Tibidabo networking is powered by MARVELL Gigabit switch MV88E6123. On the board there is a dual ethernet connector, each connector has a name that is printed on the PCB (P0 and P1). The switch is supported both by u-boot and Linux kernel, however, u-boot support is limited so, if you need u-boot to load files from the network use just one of the two ports. Under Linux, instead, the default network configuration is:
root@tibidabo:~# ifconfig
eth0 Link encap:Ethernet HWaddr 1E:ED:19:27:1A:B3
UP BROADCAST RUNNING MULTICAST MTU:1492 Metric:1
RX packets:0 errors:0 dropped:0 overruns:0 frame:0
TX packets:2 errors:0 dropped:0 overruns:0 carrier:0
collisions:0 txqueuelen:1000
RX bytes:0 (0.0 B) TX bytes:644 (644.0 B)
lo Link encap:Local Loopback
inet addr:127.0.0.1 Mask:255.0.0.0
UP LOOPBACK RUNNING MTU:16436 Metric:1
RX packets:0 errors:0 dropped:0 overruns:0 frame:0
TX packets:0 errors:0 dropped:0 overruns:0 carrier:0
collisions:0 txqueuelen:0
RX bytes:0 (0.0 B) TX bytes:0 (0.0 B)
but if you take a closer look, you discover that there are more interfaces available:
root@tibidabo:~# ifconfig -a
eth0 Link encap:Ethernet HWaddr 1E:ED:19:27:1A:B3
UP BROADCAST RUNNING MULTICAST MTU:1492 Metric:1
RX packets:0 errors:0 dropped:0 overruns:0 frame:0
TX packets:2 errors:0 dropped:0 overruns:0 carrier:0
collisions:0 txqueuelen:1000
RX bytes:0 (0.0 B) TX bytes:644 (644.0 B)
lo Link encap:Local Loopback
inet addr:127.0.0.1 Mask:255.0.0.0
UP LOOPBACK RUNNING MTU:16436 Metric:1
RX packets:0 errors:0 dropped:0 overruns:0 frame:0
TX packets:0 errors:0 dropped:0 overruns:0 carrier:0
collisions:0 txqueuelen:0
RX bytes:0 (0.0 B) TX bytes:0 (0.0 B)
pt0 Link encap:Ethernet HWaddr 1E:ED:19:27:1A:B3
BROADCAST MULTICAST MTU:1492 Metric:1
RX packets:0 errors:0 dropped:0 overruns:0 frame:0
TX packets:0 errors:0 dropped:0 overruns:0 carrier:0
collisions:0 txqueuelen:0
RX bytes:0 (0.0 B) TX bytes:0 (0.0 B)
pt1 Link encap:Ethernet HWaddr 1E:ED:19:27:1A:B3
BROADCAST MULTICAST MTU:1492 Metric:1
RX packets:0 errors:0 dropped:0 overruns:0 frame:0
TX packets:0 errors:0 dropped:0 overruns:0 carrier:0
collisions:0 txqueuelen:0
RX bytes:0 (0.0 B) TX bytes:0 (0.0 B)
where pt0 is the network inteface corresponding to connector P0, while pt1 is the network interface corresponding to connector P1.

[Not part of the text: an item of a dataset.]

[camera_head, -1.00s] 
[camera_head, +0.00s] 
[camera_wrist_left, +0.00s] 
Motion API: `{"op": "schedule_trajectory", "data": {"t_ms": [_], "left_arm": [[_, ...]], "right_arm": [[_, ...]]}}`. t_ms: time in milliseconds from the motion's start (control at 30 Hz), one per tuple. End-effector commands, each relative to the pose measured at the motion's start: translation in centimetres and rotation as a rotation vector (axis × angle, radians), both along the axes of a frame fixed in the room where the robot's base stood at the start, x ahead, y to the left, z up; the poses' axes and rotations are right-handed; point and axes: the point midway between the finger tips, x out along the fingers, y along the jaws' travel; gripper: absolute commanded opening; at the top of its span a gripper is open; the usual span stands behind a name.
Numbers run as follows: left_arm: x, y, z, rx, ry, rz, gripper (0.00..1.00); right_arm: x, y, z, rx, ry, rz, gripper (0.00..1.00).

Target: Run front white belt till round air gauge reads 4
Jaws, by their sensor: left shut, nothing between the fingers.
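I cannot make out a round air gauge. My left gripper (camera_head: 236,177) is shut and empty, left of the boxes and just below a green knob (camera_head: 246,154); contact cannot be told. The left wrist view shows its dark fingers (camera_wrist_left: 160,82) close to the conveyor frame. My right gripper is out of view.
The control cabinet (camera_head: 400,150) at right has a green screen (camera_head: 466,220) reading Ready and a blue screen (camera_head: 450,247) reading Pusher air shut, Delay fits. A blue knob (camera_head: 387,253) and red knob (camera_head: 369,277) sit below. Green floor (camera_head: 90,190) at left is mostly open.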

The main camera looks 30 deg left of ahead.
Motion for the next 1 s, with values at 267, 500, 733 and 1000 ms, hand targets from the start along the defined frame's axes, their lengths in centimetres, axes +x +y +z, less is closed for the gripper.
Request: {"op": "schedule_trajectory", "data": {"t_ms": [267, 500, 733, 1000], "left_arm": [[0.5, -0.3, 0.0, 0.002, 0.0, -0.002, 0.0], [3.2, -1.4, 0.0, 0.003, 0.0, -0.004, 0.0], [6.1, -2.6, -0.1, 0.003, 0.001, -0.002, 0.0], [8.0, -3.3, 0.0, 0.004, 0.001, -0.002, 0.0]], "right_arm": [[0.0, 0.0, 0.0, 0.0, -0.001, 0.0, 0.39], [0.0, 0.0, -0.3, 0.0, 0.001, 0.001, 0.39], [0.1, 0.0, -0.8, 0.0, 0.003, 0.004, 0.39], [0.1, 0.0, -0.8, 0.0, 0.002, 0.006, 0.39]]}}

eth0 has a random MAC address assigned and, as you can see, pt0 and pt1 have the same address. To properly use the network you need to be sure that pt0 and pt1 have unique MAC addresses. You can change the MAC address of a specific network interface by means of this command:
ifconfig <port> hw ether <new mac address>
substitute <port> with pt0 or pt1, and <new mac address> with the MAC address you decided to assign.

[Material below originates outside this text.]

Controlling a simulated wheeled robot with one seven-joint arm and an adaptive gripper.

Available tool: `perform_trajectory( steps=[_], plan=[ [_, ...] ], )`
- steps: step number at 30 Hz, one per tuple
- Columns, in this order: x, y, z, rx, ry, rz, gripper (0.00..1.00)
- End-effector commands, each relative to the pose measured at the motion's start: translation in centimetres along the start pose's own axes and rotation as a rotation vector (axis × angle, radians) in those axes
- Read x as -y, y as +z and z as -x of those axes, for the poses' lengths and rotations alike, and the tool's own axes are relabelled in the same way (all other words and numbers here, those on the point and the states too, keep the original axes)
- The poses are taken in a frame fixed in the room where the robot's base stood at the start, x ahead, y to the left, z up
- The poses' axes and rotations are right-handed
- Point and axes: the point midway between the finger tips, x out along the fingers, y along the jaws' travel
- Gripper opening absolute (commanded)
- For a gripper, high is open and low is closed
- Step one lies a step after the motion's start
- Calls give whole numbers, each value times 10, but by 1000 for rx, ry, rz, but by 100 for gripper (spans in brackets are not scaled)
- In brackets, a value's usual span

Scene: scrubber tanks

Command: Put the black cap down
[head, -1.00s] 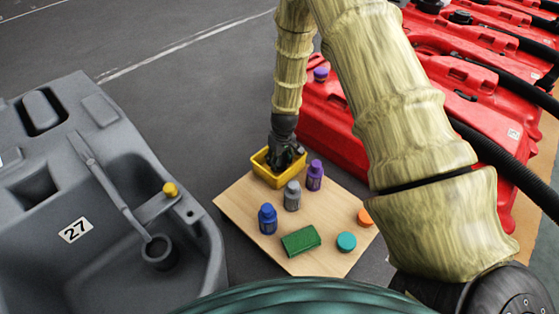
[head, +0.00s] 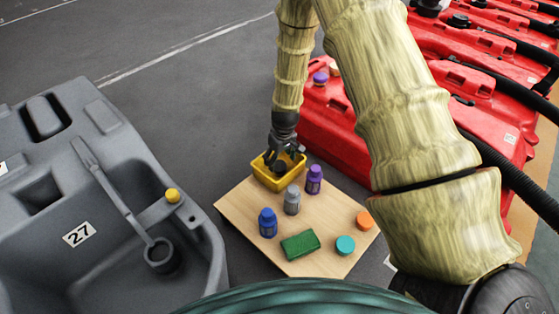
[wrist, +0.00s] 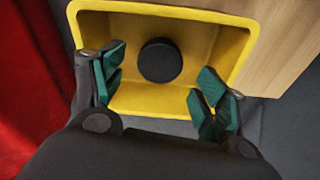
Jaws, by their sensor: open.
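The black cap (wrist: 159,61) lies inside the yellow bin (wrist: 250,22), on its floor, in the wrist view. In the head view the cap (head: 280,165) shows as a dark shape inside the yellow bin (head: 271,182). My gripper (wrist: 160,92) is open above the bin, its teal finger pads spread wide on either side of the cap and apart from it. In the head view my gripper (head: 284,155) hangs over the bin at the board's far corner.
A wooden board (head: 245,208) carries a blue bottle (head: 268,223), a grey bottle (head: 292,199), a purple bottle (head: 314,180), a green sponge (head: 300,245), a teal cap (head: 345,245) and an orange cap (head: 364,221). A grey tank (head: 110,250) stands left, red tanks (head: 330,125) right.

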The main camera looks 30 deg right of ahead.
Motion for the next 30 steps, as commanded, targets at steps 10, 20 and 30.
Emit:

If you want that configuration to be brought up at boot you can add a few line in file /etc/network/interfaces, for example, if you want pt0 to have a fixed ip address (say 192.168.0.10) and MAC address of value 1e:ed:19:27:1a:b6 you could add the following lines:
auto pt0
iface pt0 inet static
address 192.168.0.10
netmask 255.255.255.0
hwaddress ether 1e:ed:19:27:1a:b6
You can, of course, define the default configuration for pt1 as well.